> [Stated exercise]
Copy the lines below as they are; omit the images they contain.

> [Data block]
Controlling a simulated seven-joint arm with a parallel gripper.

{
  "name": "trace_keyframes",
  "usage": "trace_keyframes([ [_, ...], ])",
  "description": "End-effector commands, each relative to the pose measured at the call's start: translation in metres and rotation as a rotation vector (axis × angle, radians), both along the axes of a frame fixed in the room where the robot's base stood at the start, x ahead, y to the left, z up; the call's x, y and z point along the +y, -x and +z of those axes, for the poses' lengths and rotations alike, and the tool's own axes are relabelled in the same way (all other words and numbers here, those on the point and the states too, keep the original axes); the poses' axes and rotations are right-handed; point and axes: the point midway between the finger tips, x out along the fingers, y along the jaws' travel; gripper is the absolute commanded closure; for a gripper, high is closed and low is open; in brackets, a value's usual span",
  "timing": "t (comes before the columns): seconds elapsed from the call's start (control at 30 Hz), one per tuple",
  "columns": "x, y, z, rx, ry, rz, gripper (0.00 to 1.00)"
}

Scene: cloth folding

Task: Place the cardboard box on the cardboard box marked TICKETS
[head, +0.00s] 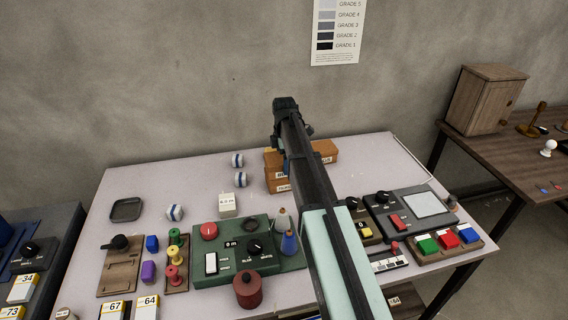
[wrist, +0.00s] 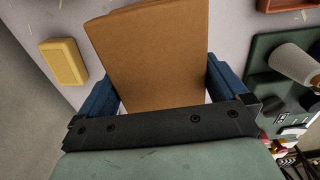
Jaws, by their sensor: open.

> [Exercise response]
Controlling a simulated seven-joint arm with a parallel gripper.

{
  "name": "trace_keyframes",
  "usage": "trace_keyframes([ [_, ...], ])",
  "description": "End-effector commands, each relative to the pose measured at the call's start: translation in metres and rotation as a rotation vector (axis × angle, radians), both along the axes of a frame fixed in the room where the robot's base stood at the start, x ahead, y to the left, z up; the call's x, y and z point along the +y, -x and +z of those axes, for the poses' lengths and rotations alike, and the tool's own axes are relabelled in the same way (all other words and numbers here, those on the point and the states too, keep the original axes); the poses' axes and rotations are right-handed; point and axes: the point midway between the finger tips, x out along the fingers, y along the jaws' travel; gripper is the absolute commanded closure; for a gripper, high is closed and low is open; in brackets, a value's usual span",
  "timing": "t (comes before the columns): seconds elapsed from the call's start (control at 30 Hz), one per tuple",
  "columns": "x, y, z, rx, ry, rz, gripper (0.00 to 1.00)"
}

Scene: cloth folding

Task: Place the cardboard box on the cardboard box marked TICKETS
[head, +0.00s] 
[wrist, +0.00s] 
Jaws, by their sensor: open.

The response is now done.